Nothing unites Israelis in outrage more than the seizure of hostages. Next week, on July 4, Israel will mark the thirtieth anniversary of the Entebbe operation that freed over a hundred Israeli hostages, and little has changed since then in the national ethos of rescue. The last Zionist ideal still shared by most Israelis is the determination to fight back. An Israeli soldier held hostage is a taunt against the Zionist promise of self-defense, an unbearable reminder of Jewish helplessness.

Our obsession with hostages is a tactical weakness but a strategic strength. It allows terrorists a stunning psychological advantage: With a single random kidnapping, they hold an entire society emotionally hostage. Strategically, though, hostage-taking only strengthens Israeli resolve.

And resolve is precisely what the public now expects of its government. So far, Prime Minister Ehud Olmert has responded well. He began by issuing two policy guidelines in dealing with the hostage crisis. The first is that Israel won't negotiate over Gilad's release and won't exchange prisoners. The second is that Hamas leaders — "political" as well as "military" — will be held personally accountable for the fate of Gilad.

If Olmert's government hopes to retain its credibility among Israelis, it needs to maintain those two principles.

In recent months, the public has become increasingly disillusioned with the government's failure to adequately respond to the almost daily rocket attacks on Israeli towns and villages, especially Sderot. No Israeli town within the 1967 borders has experienced the kind of relentless attacks that Sderot has suffered. Even Hizbollah's Katyusha rocket attacks on the northern town of Kiryat Shmona in the early 1980s occurred in waves, with periods of reprieve between them. In the ten months since the Israeli withdrawal from Gaza, though, Sderot has barely known a day of peace.

After the withdrawal, Israelis expected the government to enforce a policy of zero-tolerance for Palestinian attacks emanating from Gaza, even for attacks that didn't cause fatalities. Instead, the government responded unevenly, often ignoring rocket attacks that caused no damage.

Many Israelis see Hamas's raid on an Israeli military post within the 1967 borders as a result of the weakness Israel has projected. In yesterday's letters column in the daily Maariv, for example, the hardline consensus was almost unanimous. "We told you so," wrote one reader who identified himself as "right wing." "Why doesn't Israel shut off electricity and water to Gaza?" demanded another reader. "Enough words, it's time to act," insisted a third.
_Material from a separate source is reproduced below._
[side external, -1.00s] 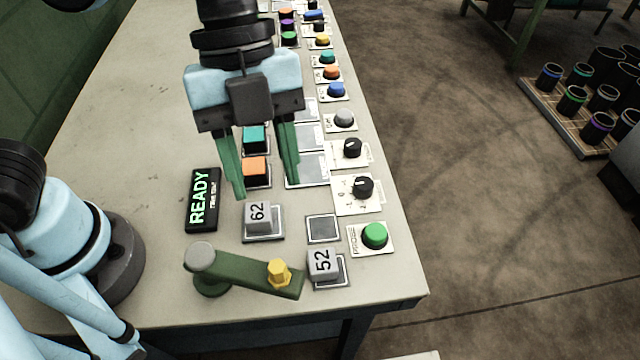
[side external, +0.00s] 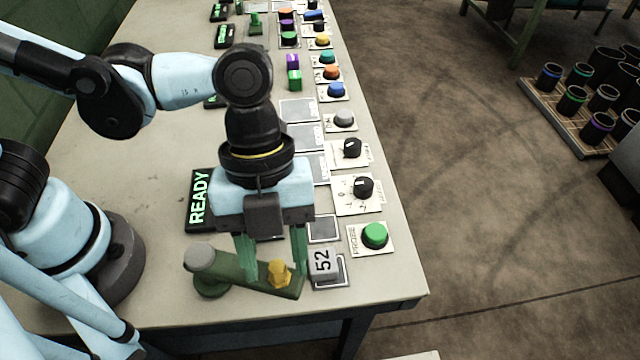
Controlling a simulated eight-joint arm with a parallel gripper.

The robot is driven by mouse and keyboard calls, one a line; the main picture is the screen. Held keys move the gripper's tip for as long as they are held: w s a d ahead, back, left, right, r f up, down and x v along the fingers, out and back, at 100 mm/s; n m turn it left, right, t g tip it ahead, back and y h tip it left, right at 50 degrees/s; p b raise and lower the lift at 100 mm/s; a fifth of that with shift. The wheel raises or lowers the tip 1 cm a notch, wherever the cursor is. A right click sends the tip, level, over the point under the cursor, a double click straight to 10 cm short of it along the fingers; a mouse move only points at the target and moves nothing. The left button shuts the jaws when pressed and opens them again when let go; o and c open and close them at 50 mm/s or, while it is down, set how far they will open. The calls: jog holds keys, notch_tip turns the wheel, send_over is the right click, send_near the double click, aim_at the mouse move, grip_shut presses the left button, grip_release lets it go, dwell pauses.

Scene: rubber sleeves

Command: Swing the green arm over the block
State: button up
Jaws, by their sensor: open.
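The green arm (side external: 232,280) lies low across the near end of the table, its grey-capped pivot (side external: 201,257) at the left and a yellow knob (side external: 279,274) near its right end. A grey block marked 52 (side external: 322,261) sits on a pad just right of the arm's free end. My gripper (side external: 272,272) is open, pointing down, with its green fingers just behind or around the yellow knob; contact is unclear. The grey block marked 62 is hidden behind my gripper.
A green button (side external: 375,235) and black dials (side external: 363,187) line the table's right edge. An empty pad (side external: 323,229) lies behind block 52. The READY display (side external: 200,199) stands left of my gripper. The table's left side is mostly clear.

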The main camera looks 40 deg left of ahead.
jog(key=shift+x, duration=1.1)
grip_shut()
That perception of weakness could have far-reaching domestic consequences. The premise of Olmert's centrist party, Kadima, is that only a hawkish approach on security will convince Israelis to implement a dovish policy on territory. Given the Sderot precedent, though, Olmert is failing to uphold that centrist doctrine. For Olmert to win the public's agreement for another unilateral withdrawal, he needs to begin proving that he is capable of defending Tel Aviv from Palestinian rockets. And the place to begin convincing Israelis is Gaza.

The military invasion of Gaza that began last night, and whose purpose is to surround the area where Gilad is presumably being held, must only be the first step. A brief invasion, a "show of force," is hardly adequate. Instead, Israel needs to resume its policy of systematically targeting Hamas leaders, just as it did several years ago, culminating in the assassination of Sheik Yassin. That policy drove most of Hamas deep underground and led to the cease-fire between Israel and the Palestinian Authority.
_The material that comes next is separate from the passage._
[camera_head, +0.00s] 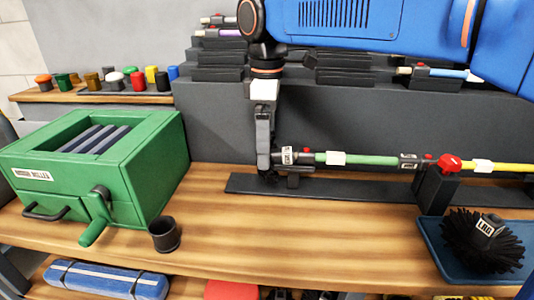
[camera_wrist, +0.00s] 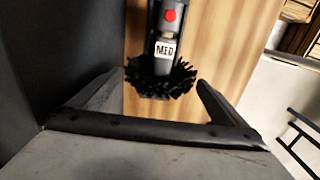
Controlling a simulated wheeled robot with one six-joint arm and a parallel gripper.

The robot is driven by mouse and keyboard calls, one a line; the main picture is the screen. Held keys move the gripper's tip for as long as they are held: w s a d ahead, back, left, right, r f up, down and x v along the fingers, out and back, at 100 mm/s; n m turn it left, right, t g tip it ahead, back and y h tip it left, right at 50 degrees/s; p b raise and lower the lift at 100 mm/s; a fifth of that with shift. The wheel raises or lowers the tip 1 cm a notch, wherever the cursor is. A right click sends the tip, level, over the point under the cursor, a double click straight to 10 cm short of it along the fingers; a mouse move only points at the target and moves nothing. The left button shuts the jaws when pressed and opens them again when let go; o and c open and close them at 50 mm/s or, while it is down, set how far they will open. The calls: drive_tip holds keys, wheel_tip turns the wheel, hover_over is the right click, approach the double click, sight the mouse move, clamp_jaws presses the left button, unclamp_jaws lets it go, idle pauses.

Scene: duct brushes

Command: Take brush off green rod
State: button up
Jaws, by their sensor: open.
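The green rod (camera_head: 372,160) lies level above a dark base strip, its right end joined at a coupling with a red button. At its left end is a dark fitting with a white label (camera_head: 287,155). In the wrist view a black-bristled brush (camera_wrist: 150,80) sits on the end of a dark grey fitting with a red button (camera_wrist: 170,15) and a label reading MED. My gripper (camera_head: 266,165) points down at the rod's left end and hides most of the brush in the head view. In the wrist view my gripper (camera_wrist: 158,88) is open, its fingers apart on either side of the brush.
A green box with a crank (camera_head: 95,170) and a dark cup (camera_head: 164,235) stand left. A loose black brush (camera_head: 483,240) lies in a blue tray (camera_head: 440,262) at right. A yellow rod (camera_head: 505,167) continues right past a dark stand (camera_head: 435,190). Stepped racks rise behind.

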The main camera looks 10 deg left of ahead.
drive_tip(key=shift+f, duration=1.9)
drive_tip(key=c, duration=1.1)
Resuming assassinations against Hamas's political echelon is, of course, a declaration of war against the Hamas regime. But given its official sanctioning of kidnapping, Hamas has already declared war against Israel. Hamas's adoption of the tactics of Al Qaeda in Iraq comes as no surprise. After the killing of Zarqawi, Hamas issued a statement mourning his death and urging continued "resistance," thereby making the Hamas regime the world's only openly pro-Al Qaeda government. Unfortunately, the international media missed the significance of that moment.

That lapse in media judgment is worth recalling in the coming days, when much of the media will be presenting the "prisoners' document" — a set of demands drawn up by Hamas and Fatah members imprisoned in Israel — as a historic Hamas concession, offering "tacit" recognition of Israel. In fact, the document does nothing of the sort. Nowhere does the document recognize the right of Israel to exist. Instead, it calls for Israeli withdrawal to the 1967 borders, followed by the "right" of Palestinian refugees to resettle in Israel and demographically overwhelm the Jewish state. The prisoners' document, in other words, is a plan for the phased destruction of Israel — precisely why Hamas can endorse it.
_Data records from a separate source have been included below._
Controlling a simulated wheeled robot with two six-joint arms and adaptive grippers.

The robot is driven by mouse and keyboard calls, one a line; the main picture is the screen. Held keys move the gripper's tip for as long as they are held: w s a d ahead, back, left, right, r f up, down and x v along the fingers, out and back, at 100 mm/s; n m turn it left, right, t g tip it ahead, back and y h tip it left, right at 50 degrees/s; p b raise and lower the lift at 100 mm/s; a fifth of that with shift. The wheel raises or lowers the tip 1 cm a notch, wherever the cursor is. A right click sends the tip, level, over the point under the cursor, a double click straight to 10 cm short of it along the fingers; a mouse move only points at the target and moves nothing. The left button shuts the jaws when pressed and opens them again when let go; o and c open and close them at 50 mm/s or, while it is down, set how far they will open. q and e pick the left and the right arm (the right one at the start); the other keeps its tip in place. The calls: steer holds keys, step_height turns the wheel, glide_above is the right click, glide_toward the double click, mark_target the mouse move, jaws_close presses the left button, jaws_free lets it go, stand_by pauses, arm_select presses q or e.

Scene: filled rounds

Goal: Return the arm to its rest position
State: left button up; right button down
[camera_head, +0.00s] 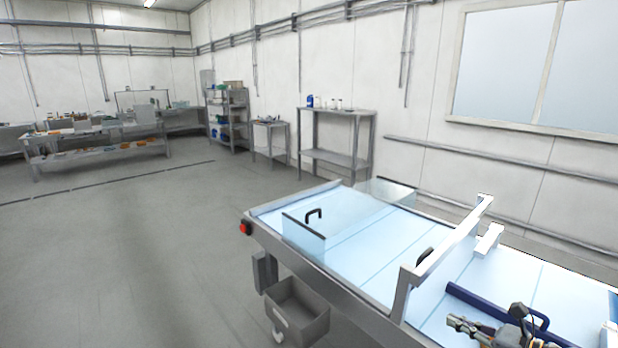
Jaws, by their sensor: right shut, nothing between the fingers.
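My right gripper (462,325) shows at the bottom right of the head view, over the light-blue top of the long table. Its fingers are shut with nothing between them, and they point to the left. Part of my right arm is cut off by the bottom edge of the picture. My left gripper is not in view.
A grey bin (297,310) hangs below. The floor at left is clear.

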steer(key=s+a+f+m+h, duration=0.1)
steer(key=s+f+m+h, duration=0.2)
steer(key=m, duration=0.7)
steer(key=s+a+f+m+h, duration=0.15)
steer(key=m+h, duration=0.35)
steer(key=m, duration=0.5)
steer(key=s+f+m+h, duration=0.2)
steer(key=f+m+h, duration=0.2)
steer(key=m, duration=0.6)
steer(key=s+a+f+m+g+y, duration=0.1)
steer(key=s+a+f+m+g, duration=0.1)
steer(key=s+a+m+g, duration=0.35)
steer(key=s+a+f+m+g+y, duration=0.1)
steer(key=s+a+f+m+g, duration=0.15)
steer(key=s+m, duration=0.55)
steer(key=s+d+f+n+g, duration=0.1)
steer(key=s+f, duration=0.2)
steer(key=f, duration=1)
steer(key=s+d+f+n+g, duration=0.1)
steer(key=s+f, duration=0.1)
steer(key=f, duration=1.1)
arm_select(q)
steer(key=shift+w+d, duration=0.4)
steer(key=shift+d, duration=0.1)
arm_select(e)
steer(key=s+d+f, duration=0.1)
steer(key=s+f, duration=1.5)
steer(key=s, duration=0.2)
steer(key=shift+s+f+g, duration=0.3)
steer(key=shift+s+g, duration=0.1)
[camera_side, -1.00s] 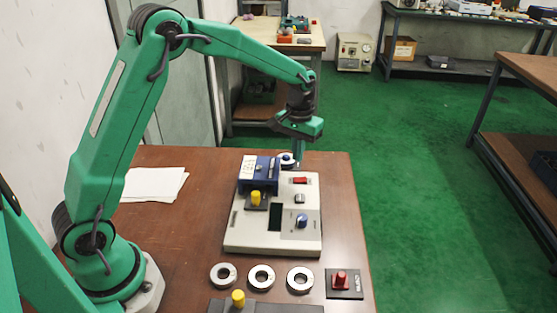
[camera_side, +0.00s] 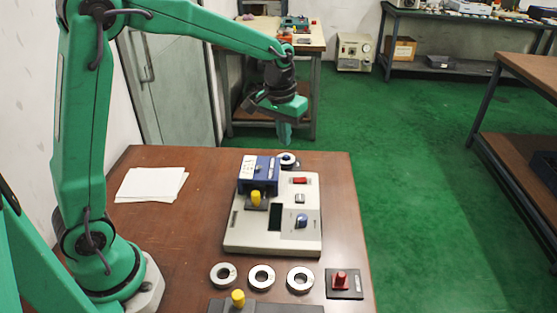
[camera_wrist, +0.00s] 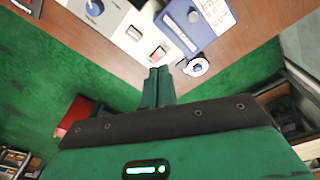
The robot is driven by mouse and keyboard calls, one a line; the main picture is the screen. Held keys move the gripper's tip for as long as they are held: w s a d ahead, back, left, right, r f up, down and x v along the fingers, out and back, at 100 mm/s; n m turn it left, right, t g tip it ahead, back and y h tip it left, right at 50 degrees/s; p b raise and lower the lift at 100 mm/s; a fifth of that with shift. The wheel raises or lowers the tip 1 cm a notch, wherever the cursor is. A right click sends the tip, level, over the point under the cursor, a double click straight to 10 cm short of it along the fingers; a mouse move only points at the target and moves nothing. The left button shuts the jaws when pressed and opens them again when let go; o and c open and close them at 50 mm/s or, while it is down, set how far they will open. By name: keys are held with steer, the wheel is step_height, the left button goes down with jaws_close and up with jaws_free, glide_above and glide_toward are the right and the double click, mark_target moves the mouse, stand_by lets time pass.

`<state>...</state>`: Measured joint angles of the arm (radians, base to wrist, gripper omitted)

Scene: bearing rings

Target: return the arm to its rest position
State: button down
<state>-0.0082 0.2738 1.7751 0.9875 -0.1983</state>
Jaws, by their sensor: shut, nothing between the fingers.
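My gripper (camera_side: 284,132) is shut and empty. In the side view it hangs in the air above the far edge of the brown table (camera_side: 200,225), clear of everything. In the wrist view its closed green fingers (camera_wrist: 158,87) point toward the table edge. My arm is raised, with the elbow cut off by the top of the side view.
A grey tester (camera_side: 262,243) with a blue block (camera_side: 258,172) stands on the table. A ring (camera_side: 287,159) lies behind it; three rings, including one at the middle (camera_side: 261,289), lie in front. A red-knobbed plate (camera_side: 342,284) is front right. Papers (camera_side: 152,184) lie left.

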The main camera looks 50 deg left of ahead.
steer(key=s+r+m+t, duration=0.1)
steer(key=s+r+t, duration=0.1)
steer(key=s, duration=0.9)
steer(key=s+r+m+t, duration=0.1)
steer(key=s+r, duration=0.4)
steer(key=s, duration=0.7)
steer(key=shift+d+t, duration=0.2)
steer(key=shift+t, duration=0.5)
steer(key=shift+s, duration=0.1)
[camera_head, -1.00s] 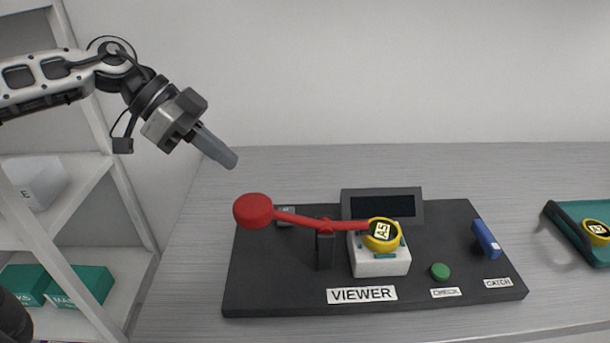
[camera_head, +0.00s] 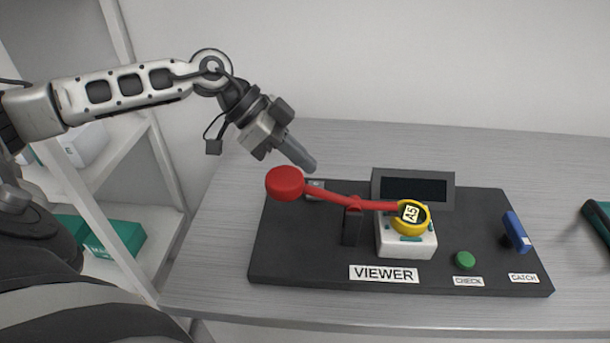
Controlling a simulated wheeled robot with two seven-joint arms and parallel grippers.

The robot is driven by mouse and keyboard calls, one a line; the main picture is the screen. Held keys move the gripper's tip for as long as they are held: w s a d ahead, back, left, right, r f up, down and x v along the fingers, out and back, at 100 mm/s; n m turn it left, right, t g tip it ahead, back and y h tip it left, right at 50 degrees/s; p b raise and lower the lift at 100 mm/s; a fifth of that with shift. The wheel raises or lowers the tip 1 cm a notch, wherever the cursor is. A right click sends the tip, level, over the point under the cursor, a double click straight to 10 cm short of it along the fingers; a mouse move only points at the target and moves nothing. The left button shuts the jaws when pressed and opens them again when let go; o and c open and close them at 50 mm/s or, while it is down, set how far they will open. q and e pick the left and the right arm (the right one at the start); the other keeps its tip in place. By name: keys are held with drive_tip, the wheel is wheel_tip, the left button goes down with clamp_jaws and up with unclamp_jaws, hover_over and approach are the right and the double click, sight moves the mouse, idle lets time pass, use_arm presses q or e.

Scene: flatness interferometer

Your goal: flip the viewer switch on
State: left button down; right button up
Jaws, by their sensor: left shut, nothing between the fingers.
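The black board with the VIEWER label (camera_head: 383,273) lies on the table. A small grey fitting (camera_head: 315,186), possibly the viewer switch, sits at its back left, partly hidden by the red disc (camera_head: 284,183); its on or off position cannot be told. The dark display (camera_head: 413,188) at the back of the board is blank. My left gripper (camera_head: 308,166) is shut and empty, pointing down to the right. In the picture its tip is just above the grey fitting, apparently not touching. My right gripper is not in view.
A red arm (camera_head: 335,197) runs from the disc over a black post (camera_head: 352,228) to a yellow ring (camera_head: 410,218) on a white block (camera_head: 408,244). A green button (camera_head: 464,260) and blue catch (camera_head: 516,231) are at right. A teal tray (camera_head: 597,222) is at the right edge.

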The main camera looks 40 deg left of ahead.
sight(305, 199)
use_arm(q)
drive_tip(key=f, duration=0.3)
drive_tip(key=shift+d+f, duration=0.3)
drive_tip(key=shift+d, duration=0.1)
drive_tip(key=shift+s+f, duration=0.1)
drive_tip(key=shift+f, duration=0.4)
Driving on the Jerusalem-Tel Aviv highway, I saw this graffiti: "Olmert, gadol alecha" — which roughly translates as, "Olmert, the job is bigger than you are." For Olmert to disprove that growing suspicion among Israelis, he must commit himself to the destruction of the Hamas regime. Sooner or later, Israel will have no choice but to adopt that policy. The only question is whether Olmert will still be prime minister when that happens.